[Robot episode data]
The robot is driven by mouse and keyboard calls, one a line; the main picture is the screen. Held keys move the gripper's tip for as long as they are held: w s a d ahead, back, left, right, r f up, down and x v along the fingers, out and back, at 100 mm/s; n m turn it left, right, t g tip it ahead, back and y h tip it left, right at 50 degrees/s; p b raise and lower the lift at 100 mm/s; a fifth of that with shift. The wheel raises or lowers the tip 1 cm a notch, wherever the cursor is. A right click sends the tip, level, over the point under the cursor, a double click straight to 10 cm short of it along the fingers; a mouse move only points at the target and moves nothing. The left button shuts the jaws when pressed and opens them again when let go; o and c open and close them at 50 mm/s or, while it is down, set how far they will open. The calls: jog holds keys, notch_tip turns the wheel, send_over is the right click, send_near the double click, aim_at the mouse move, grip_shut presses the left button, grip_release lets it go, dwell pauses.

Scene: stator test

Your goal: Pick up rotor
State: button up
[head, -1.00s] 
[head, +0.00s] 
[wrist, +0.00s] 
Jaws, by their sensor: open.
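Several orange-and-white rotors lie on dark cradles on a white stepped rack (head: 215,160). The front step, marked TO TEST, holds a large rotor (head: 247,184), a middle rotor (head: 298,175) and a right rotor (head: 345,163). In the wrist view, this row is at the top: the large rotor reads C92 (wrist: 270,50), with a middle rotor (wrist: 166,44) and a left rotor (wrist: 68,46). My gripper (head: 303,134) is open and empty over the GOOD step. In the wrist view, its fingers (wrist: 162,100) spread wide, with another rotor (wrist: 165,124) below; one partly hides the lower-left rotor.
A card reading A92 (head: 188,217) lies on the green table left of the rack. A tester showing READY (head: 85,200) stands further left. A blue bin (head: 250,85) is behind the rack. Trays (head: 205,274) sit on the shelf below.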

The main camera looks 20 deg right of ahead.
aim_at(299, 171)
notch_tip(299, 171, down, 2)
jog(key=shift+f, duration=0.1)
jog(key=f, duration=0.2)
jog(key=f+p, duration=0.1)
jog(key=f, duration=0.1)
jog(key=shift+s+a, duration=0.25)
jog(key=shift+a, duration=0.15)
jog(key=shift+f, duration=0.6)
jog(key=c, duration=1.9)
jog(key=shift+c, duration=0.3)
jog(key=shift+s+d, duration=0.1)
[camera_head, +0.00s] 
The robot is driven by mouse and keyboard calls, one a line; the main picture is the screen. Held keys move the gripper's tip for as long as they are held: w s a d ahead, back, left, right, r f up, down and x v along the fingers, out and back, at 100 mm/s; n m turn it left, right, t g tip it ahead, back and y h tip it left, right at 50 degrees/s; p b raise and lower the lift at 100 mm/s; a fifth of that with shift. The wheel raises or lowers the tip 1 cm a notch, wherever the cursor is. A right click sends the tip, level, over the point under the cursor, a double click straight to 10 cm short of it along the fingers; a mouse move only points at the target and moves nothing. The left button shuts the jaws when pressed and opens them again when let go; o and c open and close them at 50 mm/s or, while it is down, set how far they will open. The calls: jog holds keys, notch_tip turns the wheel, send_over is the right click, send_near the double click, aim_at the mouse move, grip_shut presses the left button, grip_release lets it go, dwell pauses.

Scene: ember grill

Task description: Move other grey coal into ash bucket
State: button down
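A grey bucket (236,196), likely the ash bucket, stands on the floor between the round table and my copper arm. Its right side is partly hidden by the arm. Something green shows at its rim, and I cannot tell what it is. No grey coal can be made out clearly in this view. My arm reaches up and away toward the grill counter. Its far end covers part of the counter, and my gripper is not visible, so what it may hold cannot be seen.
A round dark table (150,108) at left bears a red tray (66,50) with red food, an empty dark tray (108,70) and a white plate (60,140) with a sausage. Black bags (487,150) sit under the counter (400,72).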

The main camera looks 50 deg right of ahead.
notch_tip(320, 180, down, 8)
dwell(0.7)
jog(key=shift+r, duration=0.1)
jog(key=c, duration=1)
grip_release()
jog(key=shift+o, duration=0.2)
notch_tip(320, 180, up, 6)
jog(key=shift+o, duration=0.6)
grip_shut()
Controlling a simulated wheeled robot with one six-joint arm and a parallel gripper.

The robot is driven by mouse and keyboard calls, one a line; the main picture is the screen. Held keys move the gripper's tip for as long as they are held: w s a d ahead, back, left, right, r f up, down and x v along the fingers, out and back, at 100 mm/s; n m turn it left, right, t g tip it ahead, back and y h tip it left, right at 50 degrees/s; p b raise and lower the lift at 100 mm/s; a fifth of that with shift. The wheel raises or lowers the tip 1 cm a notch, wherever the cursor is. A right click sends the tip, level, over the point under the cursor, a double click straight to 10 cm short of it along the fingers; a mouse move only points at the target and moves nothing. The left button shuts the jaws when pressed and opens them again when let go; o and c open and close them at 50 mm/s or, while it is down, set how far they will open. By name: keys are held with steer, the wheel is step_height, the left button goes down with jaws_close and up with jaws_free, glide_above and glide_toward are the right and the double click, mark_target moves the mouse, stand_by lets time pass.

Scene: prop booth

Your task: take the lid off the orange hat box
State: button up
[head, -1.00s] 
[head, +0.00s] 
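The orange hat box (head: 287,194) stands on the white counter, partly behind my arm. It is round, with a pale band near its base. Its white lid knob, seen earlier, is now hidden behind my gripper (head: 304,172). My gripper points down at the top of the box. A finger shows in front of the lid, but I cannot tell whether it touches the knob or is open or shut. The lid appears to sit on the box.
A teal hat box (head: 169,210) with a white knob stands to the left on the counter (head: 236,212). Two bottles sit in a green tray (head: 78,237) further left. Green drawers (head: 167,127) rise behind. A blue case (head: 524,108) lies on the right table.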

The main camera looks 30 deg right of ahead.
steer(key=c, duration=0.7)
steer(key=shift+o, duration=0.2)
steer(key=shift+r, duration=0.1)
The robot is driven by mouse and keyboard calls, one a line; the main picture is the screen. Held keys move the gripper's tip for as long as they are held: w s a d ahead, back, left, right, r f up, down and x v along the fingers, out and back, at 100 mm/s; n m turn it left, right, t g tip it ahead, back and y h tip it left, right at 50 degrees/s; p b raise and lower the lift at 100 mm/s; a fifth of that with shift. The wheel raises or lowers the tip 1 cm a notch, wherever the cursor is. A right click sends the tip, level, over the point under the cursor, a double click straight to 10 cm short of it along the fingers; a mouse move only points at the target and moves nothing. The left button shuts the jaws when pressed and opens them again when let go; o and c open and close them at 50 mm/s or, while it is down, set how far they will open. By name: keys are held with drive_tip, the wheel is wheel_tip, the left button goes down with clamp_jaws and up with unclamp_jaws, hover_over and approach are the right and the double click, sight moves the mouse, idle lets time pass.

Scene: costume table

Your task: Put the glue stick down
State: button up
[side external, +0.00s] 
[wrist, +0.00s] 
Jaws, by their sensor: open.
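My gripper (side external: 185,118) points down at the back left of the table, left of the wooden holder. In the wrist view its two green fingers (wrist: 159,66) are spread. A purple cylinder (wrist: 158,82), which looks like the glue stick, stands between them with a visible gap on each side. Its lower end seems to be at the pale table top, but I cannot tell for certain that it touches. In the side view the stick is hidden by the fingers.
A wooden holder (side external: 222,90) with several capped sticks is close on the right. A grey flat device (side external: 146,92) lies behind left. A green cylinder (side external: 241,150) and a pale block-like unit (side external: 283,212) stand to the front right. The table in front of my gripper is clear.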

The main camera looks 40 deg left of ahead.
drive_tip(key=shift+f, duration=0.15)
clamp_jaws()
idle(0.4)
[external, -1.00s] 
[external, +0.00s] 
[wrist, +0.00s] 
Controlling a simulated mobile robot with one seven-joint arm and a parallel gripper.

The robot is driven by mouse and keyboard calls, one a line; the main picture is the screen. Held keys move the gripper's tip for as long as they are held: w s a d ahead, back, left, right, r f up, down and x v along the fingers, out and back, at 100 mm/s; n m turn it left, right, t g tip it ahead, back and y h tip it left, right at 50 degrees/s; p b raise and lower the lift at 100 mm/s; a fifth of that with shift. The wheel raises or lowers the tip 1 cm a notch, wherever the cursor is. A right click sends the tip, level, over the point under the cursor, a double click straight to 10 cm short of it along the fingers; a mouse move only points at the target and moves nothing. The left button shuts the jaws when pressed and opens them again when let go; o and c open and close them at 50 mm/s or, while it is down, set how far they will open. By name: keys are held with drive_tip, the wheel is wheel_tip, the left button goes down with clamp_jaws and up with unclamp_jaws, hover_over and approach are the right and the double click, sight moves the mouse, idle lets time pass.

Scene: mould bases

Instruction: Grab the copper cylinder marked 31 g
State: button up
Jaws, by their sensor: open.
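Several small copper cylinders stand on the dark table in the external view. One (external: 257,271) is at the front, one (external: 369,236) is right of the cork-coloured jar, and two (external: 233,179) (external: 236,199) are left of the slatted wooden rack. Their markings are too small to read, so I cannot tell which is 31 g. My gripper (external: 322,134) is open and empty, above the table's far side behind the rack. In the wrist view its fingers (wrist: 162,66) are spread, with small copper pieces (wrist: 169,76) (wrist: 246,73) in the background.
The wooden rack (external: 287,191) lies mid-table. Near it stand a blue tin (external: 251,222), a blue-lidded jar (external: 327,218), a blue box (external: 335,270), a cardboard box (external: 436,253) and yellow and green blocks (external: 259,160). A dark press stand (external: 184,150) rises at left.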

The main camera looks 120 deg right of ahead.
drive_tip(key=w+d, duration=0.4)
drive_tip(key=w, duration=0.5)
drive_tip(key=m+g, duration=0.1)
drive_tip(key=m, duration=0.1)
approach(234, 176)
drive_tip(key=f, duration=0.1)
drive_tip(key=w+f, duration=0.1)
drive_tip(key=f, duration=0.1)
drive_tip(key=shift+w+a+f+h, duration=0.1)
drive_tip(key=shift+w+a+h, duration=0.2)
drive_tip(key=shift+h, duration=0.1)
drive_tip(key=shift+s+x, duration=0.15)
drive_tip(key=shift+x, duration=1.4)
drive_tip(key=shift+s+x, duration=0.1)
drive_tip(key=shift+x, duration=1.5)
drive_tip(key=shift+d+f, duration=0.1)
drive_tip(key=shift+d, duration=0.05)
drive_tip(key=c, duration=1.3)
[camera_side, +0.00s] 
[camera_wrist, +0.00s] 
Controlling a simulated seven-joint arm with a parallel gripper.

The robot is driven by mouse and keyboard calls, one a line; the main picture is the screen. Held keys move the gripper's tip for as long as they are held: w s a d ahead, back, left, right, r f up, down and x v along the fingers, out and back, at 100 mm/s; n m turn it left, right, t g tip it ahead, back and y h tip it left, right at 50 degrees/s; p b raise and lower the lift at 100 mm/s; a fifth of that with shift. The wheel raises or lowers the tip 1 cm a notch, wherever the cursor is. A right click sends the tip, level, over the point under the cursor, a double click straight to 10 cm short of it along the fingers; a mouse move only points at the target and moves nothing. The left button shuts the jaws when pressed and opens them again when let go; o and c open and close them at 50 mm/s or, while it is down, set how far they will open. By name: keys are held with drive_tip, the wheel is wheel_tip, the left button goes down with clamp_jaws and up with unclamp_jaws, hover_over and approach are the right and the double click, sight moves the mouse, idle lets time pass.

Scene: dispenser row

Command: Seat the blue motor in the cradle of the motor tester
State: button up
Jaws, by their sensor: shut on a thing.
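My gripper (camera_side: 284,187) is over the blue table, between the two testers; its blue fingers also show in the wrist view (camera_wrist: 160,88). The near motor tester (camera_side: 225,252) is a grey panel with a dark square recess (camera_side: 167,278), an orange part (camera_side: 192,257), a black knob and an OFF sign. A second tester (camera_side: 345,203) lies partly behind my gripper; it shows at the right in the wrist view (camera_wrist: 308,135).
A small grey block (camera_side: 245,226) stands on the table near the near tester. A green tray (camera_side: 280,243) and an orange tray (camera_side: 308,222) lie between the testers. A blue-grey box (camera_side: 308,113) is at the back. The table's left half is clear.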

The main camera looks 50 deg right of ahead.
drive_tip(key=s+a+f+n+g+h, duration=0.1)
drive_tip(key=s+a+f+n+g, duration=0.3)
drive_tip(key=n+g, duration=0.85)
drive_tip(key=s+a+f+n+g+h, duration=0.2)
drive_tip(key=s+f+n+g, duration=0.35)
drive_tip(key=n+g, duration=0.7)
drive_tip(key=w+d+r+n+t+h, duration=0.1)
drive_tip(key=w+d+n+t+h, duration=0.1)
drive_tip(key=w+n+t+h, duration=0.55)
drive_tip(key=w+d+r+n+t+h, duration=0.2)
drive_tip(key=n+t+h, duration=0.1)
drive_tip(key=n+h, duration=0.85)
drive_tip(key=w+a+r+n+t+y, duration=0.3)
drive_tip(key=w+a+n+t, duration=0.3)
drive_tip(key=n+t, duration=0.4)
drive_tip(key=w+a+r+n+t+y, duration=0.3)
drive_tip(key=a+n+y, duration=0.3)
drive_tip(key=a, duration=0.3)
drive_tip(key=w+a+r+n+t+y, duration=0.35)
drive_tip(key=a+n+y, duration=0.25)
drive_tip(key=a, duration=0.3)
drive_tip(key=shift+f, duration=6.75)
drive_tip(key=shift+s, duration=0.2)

Task requirements. From the data above, copy each line where the string "joint" appears.

Task response.
Controlling a simulated wheeled robot with one six-joint arm and a parallel gripper.
Controlling a simulated mobile robot with one seven-joint arm and a parallel gripper.
Controlling a simulated seven-joint arm with a parallel gripper.

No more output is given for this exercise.